I liked Jaane Jaan because it is a thriller that will keep you engaged. Kareena Kapoor Khan delivers a credible performance in her OTT debut. Vijay Varma is first-rate. But it is Jaideep Ahlawat who comes up with a superlative performance. Jaane Jaan is not as taut and gripping as Drishyam but is a decent one-time watch.

PVS Krishnan

Jaane Jaan will always be memorable to me for Jaideep Ahlawat’s astounding portrayal of a shy and lonely maths teacher deeply in love with his beautiful neighbour. As the plot takes its twists and turns, the audience also explores Naren’s ambiguous inner world and the surprise that comes in the last 15 minutes makes the film a love story more than a crime film.
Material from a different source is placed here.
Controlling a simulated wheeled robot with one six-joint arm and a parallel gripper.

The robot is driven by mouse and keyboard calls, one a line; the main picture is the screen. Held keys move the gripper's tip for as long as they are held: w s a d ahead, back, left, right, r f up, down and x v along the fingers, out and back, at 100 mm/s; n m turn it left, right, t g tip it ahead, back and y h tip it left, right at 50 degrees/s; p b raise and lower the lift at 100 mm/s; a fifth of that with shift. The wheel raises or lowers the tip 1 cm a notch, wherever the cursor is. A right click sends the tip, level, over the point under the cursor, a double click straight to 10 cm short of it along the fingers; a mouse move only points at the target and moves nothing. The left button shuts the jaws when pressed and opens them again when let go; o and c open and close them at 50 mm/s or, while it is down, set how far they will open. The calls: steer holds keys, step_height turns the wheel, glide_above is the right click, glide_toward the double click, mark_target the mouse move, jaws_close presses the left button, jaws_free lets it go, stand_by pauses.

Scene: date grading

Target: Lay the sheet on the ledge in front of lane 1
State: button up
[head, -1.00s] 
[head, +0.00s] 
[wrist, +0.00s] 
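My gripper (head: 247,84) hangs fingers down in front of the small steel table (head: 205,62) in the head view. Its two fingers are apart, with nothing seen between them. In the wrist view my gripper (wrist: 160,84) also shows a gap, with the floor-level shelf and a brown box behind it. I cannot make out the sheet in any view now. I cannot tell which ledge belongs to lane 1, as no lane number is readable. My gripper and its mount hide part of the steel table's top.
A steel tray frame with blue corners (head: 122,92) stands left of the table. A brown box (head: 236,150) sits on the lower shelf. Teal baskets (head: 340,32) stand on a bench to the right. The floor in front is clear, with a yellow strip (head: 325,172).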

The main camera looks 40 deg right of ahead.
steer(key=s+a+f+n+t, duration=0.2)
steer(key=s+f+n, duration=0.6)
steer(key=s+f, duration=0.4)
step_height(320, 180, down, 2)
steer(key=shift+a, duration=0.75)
With this film, Kareena Kapoor Khan ventures into OTT. She utilises every opportunity and gives a commendable performance. Her best scene is undoubtedly the one in the karaoke bar where the handsome and dynamic cop, played by Vijay Varma, matches steps with her in the groovy tune Aa jaane jaan. As in Kahaani, the director conceals certain bits from the audience. The most important question which remains unanswered is the disappearance of Maya’s ex-husband’s body, the answer to which will perhaps remain in oblivion forever.